Ils tiennent d’ailleurs à rappeler qu’à ces prix là, aucune industrie française ne sera compétitive. En effet, pour comparaison, outre-atlantique et en Chine, le prix du MWh d’électricité nucléaire est largement inférieur à 70 €. Là-bas, certains industriels se fournissent à un prix de 35 $/MWh en moyenne.

Une réforme, des polémiques…

Même si certains industriels énergo-intensifs parviennent à obtenir des contrats attractifs, le flou persiste sur les modalités d’accès à l’électron nucléaire des fournisseurs alternatifs qui voudraient s’approvisionner chez EDF. La concurrence n’ayant pas été concertée en amont de cette réforme, cette dernière estime qu’elle  pose un problème de concurrence déloyale.

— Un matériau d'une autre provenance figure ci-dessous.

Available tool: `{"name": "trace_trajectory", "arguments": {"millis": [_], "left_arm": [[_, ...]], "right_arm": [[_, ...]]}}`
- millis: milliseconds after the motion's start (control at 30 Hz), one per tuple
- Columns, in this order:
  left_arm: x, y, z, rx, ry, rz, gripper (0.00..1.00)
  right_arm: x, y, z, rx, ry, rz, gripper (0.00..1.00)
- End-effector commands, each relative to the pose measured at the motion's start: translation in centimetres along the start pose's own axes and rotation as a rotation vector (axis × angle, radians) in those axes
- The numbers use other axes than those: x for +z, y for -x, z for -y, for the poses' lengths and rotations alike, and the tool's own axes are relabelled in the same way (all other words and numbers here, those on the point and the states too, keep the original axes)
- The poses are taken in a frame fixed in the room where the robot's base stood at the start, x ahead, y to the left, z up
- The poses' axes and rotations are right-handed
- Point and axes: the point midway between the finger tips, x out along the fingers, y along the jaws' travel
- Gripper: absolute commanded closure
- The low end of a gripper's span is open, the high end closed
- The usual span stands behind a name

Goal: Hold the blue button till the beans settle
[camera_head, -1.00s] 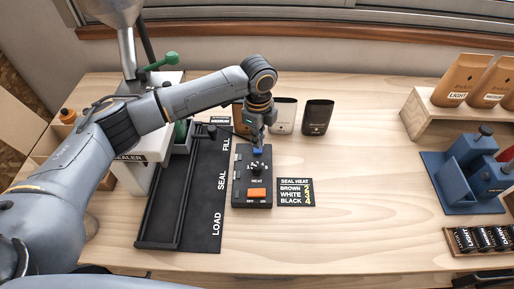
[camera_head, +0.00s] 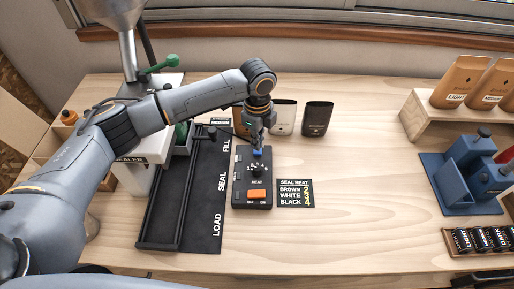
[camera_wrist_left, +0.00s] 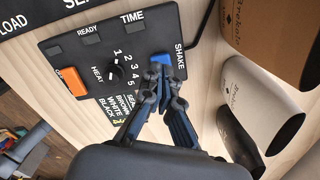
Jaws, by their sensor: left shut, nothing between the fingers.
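The blue button (camera_head: 259,152) sits at the far end of the black control box (camera_head: 240,190). In the left wrist view the blue button (camera_wrist_left: 158,60) is beside the word SHAKE. My left gripper (camera_head: 258,147) points down at it with its fingers shut and empty. In the left wrist view the fingertips (camera_wrist_left: 163,72) overlap the near edge of the button; they look in contact, but I cannot tell how far it is pressed. No beans are visible in these views. My right gripper is not in view.
The box also has a heat dial (camera_wrist_left: 115,70) and an orange switch (camera_head: 257,193). White (camera_head: 284,115) and black (camera_head: 317,118) pouches stand behind it, close to my gripper. A black rail board (camera_head: 205,215) lies left.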

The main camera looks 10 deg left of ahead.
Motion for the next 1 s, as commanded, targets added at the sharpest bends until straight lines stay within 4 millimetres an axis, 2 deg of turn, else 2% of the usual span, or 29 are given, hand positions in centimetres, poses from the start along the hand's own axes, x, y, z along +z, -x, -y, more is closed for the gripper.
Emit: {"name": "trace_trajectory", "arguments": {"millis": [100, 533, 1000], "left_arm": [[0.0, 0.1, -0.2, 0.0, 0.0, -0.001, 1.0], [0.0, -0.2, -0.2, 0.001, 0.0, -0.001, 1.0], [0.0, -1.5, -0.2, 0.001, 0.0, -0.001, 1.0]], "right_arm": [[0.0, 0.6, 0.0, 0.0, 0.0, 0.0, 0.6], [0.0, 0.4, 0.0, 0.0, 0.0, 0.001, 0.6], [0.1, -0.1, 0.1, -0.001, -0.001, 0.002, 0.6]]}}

En effet, grâce à ses contrats à long terme sur 10, 20 ou 30 ans signés auprès d’ EDF, l’entreprise publique risque de s’approprier une trop grande majorité des industriels mettant à mal les fournisseurs alternatifs. Certains vont même jusqu'à dire que cette réforme a été scandaleusement négociée dans l’ombre ou parlent d’impôt déguisé. Dire que cette nouvelle réforme fait débat est sans doute un euphémisme… Extraits : 

Dans le plus parfait secret et en ne consultant personne, ce qui est une première pour le régulateur, la CRE a rendu un rapport qui ne saurait tromper qui que ce soit. Il s’agissait de contester, assez vaguement, les prétentions exorbitantes d’EDF pour qu’ensuite un prix compris entre 60 et 70 euros puisse être considéré comme normal (il ne l’est pas). L’étude de la CRE permet tout de même de mettre en exergue les deux variables sur lesquelles l’État se permet d’imposer ce prix excessif. (...) Enfin, il faut souligner l’absence totale de consultation de toutes les parties prenantes. L’État et EDF ont négocié le nouveau prix du nucléaire sans aucune consultation extérieure alors même que depuis le printemps les associations de consommateurs proposaient un débat approfondi sur la gestion du nucléaire. Ce procédé est inadmissible et produit un résultat qui augmentera injustement la facture des ménages de plus de 10 %. Nous n’aurons donc de cesse de le contester par tous les moyens à notre disposition.”
CLCV (Consommation Logement, Cadre de Vie)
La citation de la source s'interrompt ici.